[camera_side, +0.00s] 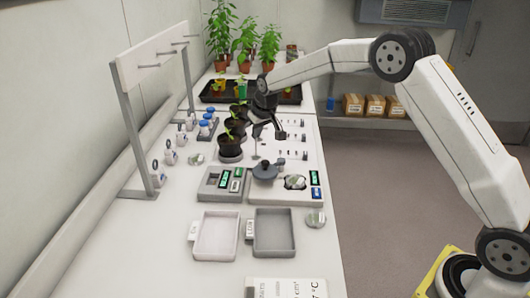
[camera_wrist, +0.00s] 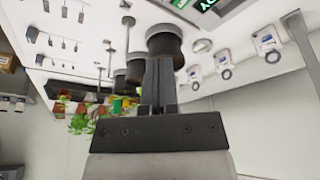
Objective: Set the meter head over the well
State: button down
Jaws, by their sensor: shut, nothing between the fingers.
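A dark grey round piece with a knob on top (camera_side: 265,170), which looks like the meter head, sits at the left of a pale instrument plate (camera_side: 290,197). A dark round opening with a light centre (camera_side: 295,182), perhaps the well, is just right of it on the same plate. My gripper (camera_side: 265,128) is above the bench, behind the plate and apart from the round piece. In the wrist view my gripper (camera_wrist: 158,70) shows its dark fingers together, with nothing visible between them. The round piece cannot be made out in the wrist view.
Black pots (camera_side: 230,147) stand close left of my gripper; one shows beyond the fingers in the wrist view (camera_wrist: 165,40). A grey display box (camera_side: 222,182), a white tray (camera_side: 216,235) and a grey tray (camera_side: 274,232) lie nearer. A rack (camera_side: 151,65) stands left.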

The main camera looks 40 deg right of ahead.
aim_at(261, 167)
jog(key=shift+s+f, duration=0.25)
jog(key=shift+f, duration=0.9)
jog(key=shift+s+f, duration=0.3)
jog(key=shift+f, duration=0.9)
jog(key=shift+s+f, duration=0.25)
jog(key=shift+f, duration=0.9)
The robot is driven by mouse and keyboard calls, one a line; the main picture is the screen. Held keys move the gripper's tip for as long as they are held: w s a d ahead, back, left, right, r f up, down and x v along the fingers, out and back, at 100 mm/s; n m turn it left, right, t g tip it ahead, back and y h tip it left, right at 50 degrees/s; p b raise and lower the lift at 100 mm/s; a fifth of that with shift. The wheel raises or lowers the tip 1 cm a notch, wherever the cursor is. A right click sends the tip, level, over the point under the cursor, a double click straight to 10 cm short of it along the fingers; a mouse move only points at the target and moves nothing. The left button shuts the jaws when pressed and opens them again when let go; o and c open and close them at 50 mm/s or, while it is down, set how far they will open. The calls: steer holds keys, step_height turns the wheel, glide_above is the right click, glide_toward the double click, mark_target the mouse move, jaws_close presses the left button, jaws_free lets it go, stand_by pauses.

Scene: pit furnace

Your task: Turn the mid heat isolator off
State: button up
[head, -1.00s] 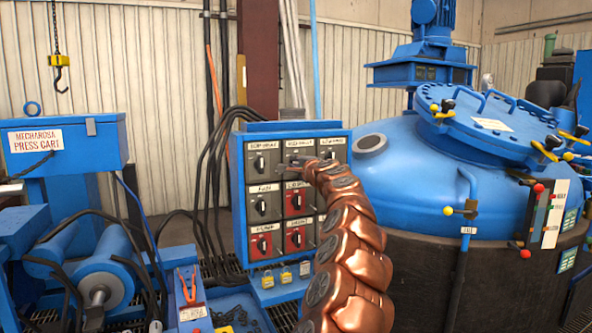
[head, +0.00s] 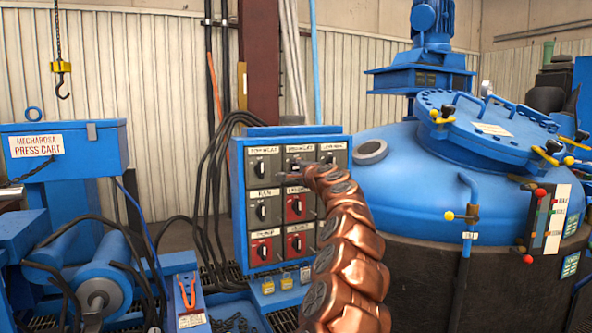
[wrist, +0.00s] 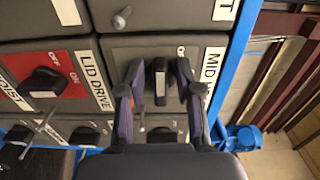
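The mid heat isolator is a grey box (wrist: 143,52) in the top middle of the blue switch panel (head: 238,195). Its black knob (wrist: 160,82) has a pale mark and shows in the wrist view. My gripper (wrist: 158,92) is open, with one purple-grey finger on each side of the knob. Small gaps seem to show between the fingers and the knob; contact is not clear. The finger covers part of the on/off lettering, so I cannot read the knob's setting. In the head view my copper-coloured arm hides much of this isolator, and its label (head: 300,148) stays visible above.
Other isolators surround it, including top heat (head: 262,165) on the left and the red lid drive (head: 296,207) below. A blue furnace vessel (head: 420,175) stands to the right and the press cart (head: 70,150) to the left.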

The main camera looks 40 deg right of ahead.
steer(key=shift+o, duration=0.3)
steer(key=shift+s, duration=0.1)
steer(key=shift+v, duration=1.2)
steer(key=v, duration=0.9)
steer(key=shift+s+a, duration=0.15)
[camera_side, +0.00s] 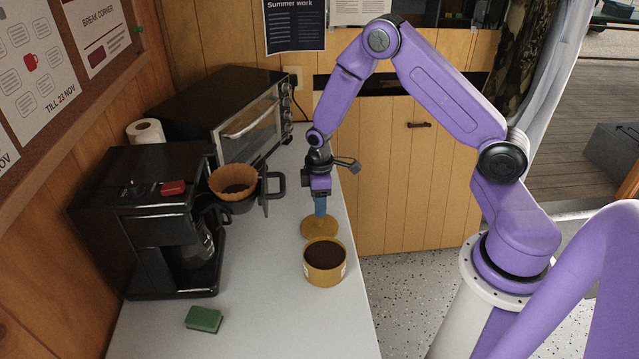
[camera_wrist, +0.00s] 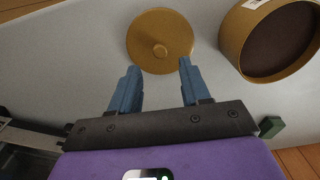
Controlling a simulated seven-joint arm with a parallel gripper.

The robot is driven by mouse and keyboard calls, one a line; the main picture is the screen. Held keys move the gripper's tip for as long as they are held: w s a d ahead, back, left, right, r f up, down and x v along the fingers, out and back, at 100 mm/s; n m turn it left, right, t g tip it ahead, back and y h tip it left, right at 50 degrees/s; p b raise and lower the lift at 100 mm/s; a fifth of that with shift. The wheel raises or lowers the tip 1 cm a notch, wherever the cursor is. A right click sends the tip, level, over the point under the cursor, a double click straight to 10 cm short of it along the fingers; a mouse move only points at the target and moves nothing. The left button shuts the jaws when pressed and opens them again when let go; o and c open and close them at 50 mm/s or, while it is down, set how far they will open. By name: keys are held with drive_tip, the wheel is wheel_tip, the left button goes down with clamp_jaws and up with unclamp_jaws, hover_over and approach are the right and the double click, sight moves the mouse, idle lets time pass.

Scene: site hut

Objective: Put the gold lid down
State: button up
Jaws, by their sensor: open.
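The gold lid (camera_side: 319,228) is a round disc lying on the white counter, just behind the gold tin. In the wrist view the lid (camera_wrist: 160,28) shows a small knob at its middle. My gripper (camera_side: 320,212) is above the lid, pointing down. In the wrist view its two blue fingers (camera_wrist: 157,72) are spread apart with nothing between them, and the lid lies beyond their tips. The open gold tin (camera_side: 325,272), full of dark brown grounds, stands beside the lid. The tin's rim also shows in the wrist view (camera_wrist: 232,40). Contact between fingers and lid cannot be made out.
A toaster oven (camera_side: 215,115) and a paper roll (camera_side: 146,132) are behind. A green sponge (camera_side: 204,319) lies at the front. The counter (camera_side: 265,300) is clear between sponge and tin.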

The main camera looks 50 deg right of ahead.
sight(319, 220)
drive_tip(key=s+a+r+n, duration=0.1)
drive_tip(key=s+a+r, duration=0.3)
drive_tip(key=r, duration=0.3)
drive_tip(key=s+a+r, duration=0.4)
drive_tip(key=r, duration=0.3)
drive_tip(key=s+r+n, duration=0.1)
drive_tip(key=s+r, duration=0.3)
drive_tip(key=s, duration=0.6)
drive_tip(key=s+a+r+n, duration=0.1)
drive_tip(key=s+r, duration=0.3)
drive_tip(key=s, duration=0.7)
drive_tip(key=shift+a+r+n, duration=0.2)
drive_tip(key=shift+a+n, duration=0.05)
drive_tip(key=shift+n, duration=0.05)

========================================================================

**WRITTEN TASK:**
The records above are to be reproduced exactly; the pictures are to be left out.

**EXERCISE OUTPUT:**
[camera_side, +0.00s] 
[camera_wrist, +0.00s] 
Objective: Set the meter head over the well
State: button down
Jaws, by their sensor: shut, nothing between the fingers.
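A dark grey round piece with a knob on top (camera_side: 265,170), which looks like the meter head, sits at the left of a pale instrument plate (camera_side: 290,197). A dark round opening with a light centre (camera_side: 295,182), perhaps the well, is just right of it on the same plate. My gripper (camera_side: 265,128) is above the bench, behind the plate and apart from the round piece. In the wrist view my gripper (camera_wrist: 158,70) shows its dark fingers together, with nothing visible between them. The round piece cannot be made out in the wrist view.
Black pots (camera_side: 230,147) stand close left of my gripper; one shows beyond the fingers in the wrist view (camera_wrist: 165,40). A grey display box (camera_side: 222,182), a white tray (camera_side: 216,235) and a grey tray (camera_side: 274,232) lie nearer. A rack (camera_side: 151,65) stands left.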

The main camera looks 40 deg right of ahead.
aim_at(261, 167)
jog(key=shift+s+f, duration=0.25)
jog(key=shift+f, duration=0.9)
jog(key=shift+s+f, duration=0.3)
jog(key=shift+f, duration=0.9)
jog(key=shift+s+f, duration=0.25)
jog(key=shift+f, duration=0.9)
The robot is driven by mouse and keyboard calls, one a line; the main picture is the screen. Held keys move the gripper's tip for as long as they are held: w s a d ahead, back, left, right, r f up, down and x v along the fingers, out and back, at 100 mm/s; n m turn it left, right, t g tip it ahead, back and y h tip it left, right at 50 degrees/s; p b raise and lower the lift at 100 mm/s; a fifth of that with shift. The wheel raises or lowers the tip 1 cm a notch, wherever the cursor is. A right click sends the tip, level, over the point under the cursor, a double click straight to 10 cm short of it along the fingers; a mouse move only points at the target and moves nothing. The left button shuts the jaws when pressed and opens them again when let go; o and c open and close them at 50 mm/s or, while it is down, set how far they will open. The calls: steer holds keys, step_height turns the wheel, glide_above is the right click, glide_toward the double click, mark_target the mouse move, jaws_close presses the left button, jaws_free lets it go, stand_by pauses.

Scene: pit furnace

Your task: Turn the mid heat isolator off
State: button up
[head, -1.00s] 
[head, +0.00s] 
[wrist, +0.00s] 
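The mid heat isolator is a grey box (wrist: 143,52) in the top middle of the blue switch panel (head: 238,195). Its black knob (wrist: 160,82) has a pale mark and shows in the wrist view. My gripper (wrist: 158,92) is open, with one purple-grey finger on each side of the knob. Small gaps seem to show between the fingers and the knob; contact is not clear. The finger covers part of the on/off lettering, so I cannot read the knob's setting. In the head view my copper-coloured arm hides much of this isolator, and its label (head: 300,148) stays visible above.
Other isolators surround it, including top heat (head: 262,165) on the left and the red lid drive (head: 296,207) below. A blue furnace vessel (head: 420,175) stands to the right and the press cart (head: 70,150) to the left.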

The main camera looks 40 deg right of ahead.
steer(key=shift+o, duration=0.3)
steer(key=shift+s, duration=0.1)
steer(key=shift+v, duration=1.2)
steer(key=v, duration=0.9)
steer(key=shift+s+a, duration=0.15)
[camera_side, +0.00s] 
[camera_wrist, +0.00s] 
Controlling a simulated seven-joint arm with a parallel gripper.

The robot is driven by mouse and keyboard calls, one a line; the main picture is the screen. Held keys move the gripper's tip for as long as they are held: w s a d ahead, back, left, right, r f up, down and x v along the fingers, out and back, at 100 mm/s; n m turn it left, right, t g tip it ahead, back and y h tip it left, right at 50 degrees/s; p b raise and lower the lift at 100 mm/s; a fifth of that with shift. The wheel raises or lowers the tip 1 cm a notch, wherever the cursor is. A right click sends the tip, level, over the point under the cursor, a double click straight to 10 cm short of it along the fingers; a mouse move only points at the target and moves nothing. The left button shuts the jaws when pressed and opens them again when let go; o and c open and close them at 50 mm/s or, while it is down, set how far they will open. By name: keys are held with drive_tip, the wheel is wheel_tip, the left button goes down with clamp_jaws and up with unclamp_jaws, hover_over and approach are the right and the double click, sight moves the mouse, idle lets time pass.

Scene: site hut

Objective: Put the gold lid down
State: button up
Jaws, by their sensor: open.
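The gold lid (camera_side: 319,228) is a round disc lying on the white counter, just behind the gold tin. In the wrist view the lid (camera_wrist: 160,28) shows a small knob at its middle. My gripper (camera_side: 320,212) is above the lid, pointing down. In the wrist view its two blue fingers (camera_wrist: 157,72) are spread apart with nothing between them, and the lid lies beyond their tips. The open gold tin (camera_side: 325,272), full of dark brown grounds, stands beside the lid. The tin's rim also shows in the wrist view (camera_wrist: 232,40). Contact between fingers and lid cannot be made out.
A toaster oven (camera_side: 215,115) and a paper roll (camera_side: 146,132) are behind. A green sponge (camera_side: 204,319) lies at the front. The counter (camera_side: 265,300) is clear between sponge and tin.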

The main camera looks 50 deg right of ahead.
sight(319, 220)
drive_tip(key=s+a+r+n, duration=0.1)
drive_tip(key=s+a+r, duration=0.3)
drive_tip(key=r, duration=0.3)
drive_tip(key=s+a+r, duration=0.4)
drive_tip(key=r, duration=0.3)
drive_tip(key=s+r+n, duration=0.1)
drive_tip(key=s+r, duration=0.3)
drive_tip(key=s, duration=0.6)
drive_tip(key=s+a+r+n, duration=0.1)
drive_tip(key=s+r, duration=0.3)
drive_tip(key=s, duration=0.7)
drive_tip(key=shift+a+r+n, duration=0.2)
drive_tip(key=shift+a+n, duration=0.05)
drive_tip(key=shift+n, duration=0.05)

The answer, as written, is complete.